The pilot sounded giddy, like some waiter stoked about what the chef was concocting in the kitchen, as if the weather forecast was this awesome meteorological entree he couldn’t wait to dish up. And he was right. It was the smoothest transcontinental flight I had ever been on. Ever. The seat belt sign was barely on. The skies were clear and blue the whole way. I almost enjoyed myself. I almost felt my faith in flying restored.
We said goodbye to that fuzzy green humidity suffocating the Northeast and made our way west to San Francisco where you wear sweaters, hats and scarves in August. Even today, I’m wrapped up in a blanket on the sofa eating hot soup while 2,900 miles east, my backyard chickens sweat in their coop and my cat hides in the shadows to stay cool.
We’re renting an apartment in the Cole Valley neighborhood, which is a seven-minute walk from Haight Street, still very much alive with hippies, hipsters and homeless. Tour buses cut through all this, as does the voice of some guy on a microphone explaining Haight-Ashbury’s colorful history to an audience of white people wearing normcore without irony. I was hat-shopping there Tuesday when some guy on the street shouted to the tourists on the bus “You’re being lied to!” That’s the beauty of walking around the streets and just hanging out. You see, hear, smell, sense more. We’re among the rows of Easter egg-colored dollhouses, Victorian- and Edwardian-era buildings hugging the hills, where there’s plenty of sensory stimulation.
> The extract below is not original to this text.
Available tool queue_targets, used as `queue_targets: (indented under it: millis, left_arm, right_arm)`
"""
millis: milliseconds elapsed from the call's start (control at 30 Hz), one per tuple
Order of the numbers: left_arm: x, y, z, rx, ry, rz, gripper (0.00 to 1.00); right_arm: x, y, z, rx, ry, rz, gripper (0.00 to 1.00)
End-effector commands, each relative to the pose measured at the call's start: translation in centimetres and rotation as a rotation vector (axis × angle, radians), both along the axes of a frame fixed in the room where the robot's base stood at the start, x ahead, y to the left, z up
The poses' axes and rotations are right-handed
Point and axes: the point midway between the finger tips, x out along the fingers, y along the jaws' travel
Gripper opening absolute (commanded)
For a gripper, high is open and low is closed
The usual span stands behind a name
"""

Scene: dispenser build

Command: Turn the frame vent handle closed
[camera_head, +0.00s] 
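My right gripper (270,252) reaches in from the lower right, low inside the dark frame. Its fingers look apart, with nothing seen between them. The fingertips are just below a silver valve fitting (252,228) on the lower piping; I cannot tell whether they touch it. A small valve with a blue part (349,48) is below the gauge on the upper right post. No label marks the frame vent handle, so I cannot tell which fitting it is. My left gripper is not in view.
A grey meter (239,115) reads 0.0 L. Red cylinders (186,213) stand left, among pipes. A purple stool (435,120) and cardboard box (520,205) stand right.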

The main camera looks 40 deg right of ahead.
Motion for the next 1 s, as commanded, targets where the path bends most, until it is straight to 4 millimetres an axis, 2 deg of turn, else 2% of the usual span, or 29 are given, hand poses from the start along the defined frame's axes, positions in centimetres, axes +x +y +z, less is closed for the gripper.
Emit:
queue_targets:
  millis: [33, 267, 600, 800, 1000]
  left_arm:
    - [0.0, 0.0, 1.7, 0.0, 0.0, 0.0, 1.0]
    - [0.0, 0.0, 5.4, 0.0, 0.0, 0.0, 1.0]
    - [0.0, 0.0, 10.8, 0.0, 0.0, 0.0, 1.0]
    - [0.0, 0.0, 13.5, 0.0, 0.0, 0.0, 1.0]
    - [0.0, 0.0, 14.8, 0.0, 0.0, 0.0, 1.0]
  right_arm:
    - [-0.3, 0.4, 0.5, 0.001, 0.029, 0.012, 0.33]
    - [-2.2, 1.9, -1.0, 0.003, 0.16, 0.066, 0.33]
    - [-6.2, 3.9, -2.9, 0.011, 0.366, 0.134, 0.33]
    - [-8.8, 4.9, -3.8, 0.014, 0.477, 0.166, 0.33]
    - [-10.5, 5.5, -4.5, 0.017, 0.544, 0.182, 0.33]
Originally, Mike’s employer was going to put us up in a chain hotel in the touristy parts of town because that’s near corporate offices and that’s why we’re here, but after some online hunting, I found this great, third-floor walkup that saved the company about $1,200, and now everyone is happier. The more I travel, the more I lean on individual rentals than hotels; it offers greater authenticity and, quite simply, it costs less. Hotels distance themselves from their surroundings, they are their own little gated communities; apartments are integrated with their environments and you get to savor a city in an entirely different way.
The accommodations are as integral to this trip as California itself. After 10 days in the city, we’re off for a return visit to Big Sur where we’ll sleep in a nest, which makes me giddy. I’ve been chatting with the artist who made the nest, and I may get a chance to watch him work next week because he does things to eucalyptus branches that you didn’t think could be done. Even the birds seem impressed. So we’re going to go check that out.
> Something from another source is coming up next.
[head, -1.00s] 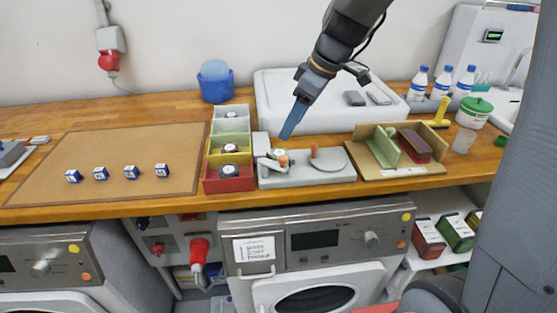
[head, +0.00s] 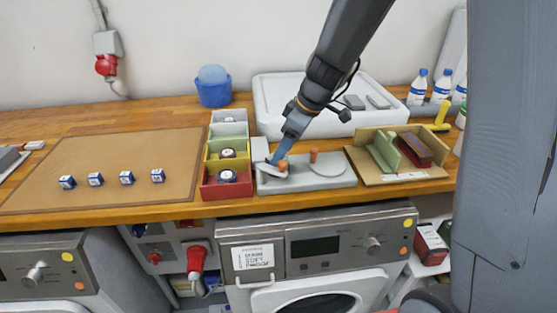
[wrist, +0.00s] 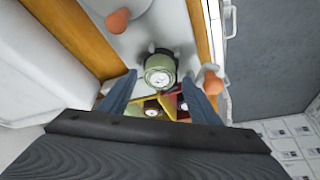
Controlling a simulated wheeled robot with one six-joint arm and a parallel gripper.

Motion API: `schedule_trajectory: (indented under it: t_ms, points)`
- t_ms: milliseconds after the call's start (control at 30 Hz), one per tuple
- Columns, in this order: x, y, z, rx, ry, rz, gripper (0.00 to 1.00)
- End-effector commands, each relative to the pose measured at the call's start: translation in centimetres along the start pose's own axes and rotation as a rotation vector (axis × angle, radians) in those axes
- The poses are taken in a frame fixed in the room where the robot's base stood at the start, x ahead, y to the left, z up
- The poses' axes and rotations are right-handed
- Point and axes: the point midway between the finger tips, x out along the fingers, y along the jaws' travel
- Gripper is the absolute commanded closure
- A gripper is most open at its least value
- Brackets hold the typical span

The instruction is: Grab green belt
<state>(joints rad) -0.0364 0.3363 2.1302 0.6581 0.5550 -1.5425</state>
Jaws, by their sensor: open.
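The green belt appears in the wrist view as a rolled green piece (wrist: 159,66) with a round white label facing the camera. It sits on the pale grey fixture (head: 325,181), which has orange-brown knobs. My gripper (wrist: 158,86) is open, with its two blue fingers on either side of the roll's near end. I cannot tell whether they touch it. In the head view my gripper (head: 279,158) is low over the left part of the fixture, and the roll is mostly hidden there.
Left of the fixture stand grey, yellow and red bins (head: 227,190) with labelled rolls. A cardboard tray (head: 414,176) with a green piece and a dark red block is on the right. A white basin (head: 285,90) is behind. Several small blue boxes (head: 95,179) lie on a brown mat.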

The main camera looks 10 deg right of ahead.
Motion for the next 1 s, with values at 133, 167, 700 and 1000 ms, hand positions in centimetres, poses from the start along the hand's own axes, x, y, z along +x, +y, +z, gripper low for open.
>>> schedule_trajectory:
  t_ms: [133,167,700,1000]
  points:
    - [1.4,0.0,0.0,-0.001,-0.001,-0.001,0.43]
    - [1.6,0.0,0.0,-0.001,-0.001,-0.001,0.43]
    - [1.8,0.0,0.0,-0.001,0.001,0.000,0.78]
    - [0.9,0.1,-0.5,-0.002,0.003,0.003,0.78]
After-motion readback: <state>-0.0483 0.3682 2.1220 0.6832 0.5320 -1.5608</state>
It’s always wonderful to sleep in your own bed, but I’m feeling way too at ease in our temporary housing, as if my daughter and cat and chickens should all come here instead of us flying back east. But I’ve known for a long time I’m a closeted Californian living in the New York City burbs. Last night, Mike and I took the trolley to the beach. The line ends and you literally run out of America because the Pacific is right there. There wasn’t much of a sunset because it was so cloudy, but it was still beautiful. We watched surfers flirt with the current and the current flirted right back; it was like overhearing some sultry conversation at a bar. To surf with so little light takes guts. That means understanding the waves without having to see them, listening for nuance in undulation. I loved eavesdropping in on this. I once tried surfing off the coast of La Jolla and nearly threw up from seasickness. I envy those who ride waves. Later, we walked through the gray, past several broken sand dollars covered by beaten-up beach. My husband remarked that it was very difficult to find an unbroken sand dollar and seriously, just seconds after he said that, I reached down and picked up what looked like a perfect one, unmarred by beachgoers and their hyper dogs. Mike rinsed it off in the ocean and was impressed. No chips, no cracks. It felt like finding a lucky coin on the ground. It’s now on our windowsill drying in the sun. I look at it and think, “Soon, California. Soon.”